◆ Short exercise: Print, exactly as given, each line of the data from the line containing "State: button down" up to and including its last line.

☆ ☆ ☆ ☆

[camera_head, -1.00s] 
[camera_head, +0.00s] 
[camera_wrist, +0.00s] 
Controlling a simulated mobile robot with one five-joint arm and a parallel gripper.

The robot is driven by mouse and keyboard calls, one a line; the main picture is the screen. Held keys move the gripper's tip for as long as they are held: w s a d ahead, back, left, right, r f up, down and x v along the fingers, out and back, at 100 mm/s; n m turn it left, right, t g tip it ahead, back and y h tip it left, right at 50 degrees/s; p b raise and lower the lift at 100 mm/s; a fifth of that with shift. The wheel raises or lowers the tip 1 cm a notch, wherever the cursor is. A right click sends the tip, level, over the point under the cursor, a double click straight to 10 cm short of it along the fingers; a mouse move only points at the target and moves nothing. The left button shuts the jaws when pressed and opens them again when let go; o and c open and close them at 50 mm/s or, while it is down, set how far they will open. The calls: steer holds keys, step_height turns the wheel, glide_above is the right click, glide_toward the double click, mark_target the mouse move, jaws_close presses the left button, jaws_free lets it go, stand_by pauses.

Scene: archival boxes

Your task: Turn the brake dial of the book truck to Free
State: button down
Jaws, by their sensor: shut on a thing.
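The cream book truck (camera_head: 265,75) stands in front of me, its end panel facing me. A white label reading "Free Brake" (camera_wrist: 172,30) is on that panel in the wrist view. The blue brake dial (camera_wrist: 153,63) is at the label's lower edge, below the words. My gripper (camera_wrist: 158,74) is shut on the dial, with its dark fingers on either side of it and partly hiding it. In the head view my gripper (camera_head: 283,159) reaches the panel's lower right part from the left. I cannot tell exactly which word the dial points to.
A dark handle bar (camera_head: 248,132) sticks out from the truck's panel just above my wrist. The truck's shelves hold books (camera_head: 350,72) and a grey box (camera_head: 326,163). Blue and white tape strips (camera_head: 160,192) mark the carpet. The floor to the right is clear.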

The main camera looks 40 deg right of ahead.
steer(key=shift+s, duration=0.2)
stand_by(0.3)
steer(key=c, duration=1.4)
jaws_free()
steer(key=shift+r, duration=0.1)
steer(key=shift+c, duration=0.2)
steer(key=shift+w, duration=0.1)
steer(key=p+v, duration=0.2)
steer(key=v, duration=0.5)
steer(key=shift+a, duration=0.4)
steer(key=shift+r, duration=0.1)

☆ ☆ ☆ ☆

◆ Result of this task:
State: button down
Jaws, by their sensor: shut on a thing.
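The cream book truck (camera_head: 265,75) stands in front of me, its end panel facing me. A white label reading "Free Brake" (camera_wrist: 172,30) is on that panel in the wrist view. The blue brake dial (camera_wrist: 153,63) is at the label's lower edge, below the words. My gripper (camera_wrist: 158,74) is shut on the dial, with its dark fingers on either side of it and partly hiding it. In the head view my gripper (camera_head: 283,159) reaches the panel's lower right part from the left. I cannot tell exactly which word the dial points to.
A dark handle bar (camera_head: 248,132) sticks out from the truck's panel just above my wrist. The truck's shelves hold books (camera_head: 350,72) and a grey box (camera_head: 326,163). Blue and white tape strips (camera_head: 160,192) mark the carpet. The floor to the right is clear.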

The main camera looks 40 deg right of ahead.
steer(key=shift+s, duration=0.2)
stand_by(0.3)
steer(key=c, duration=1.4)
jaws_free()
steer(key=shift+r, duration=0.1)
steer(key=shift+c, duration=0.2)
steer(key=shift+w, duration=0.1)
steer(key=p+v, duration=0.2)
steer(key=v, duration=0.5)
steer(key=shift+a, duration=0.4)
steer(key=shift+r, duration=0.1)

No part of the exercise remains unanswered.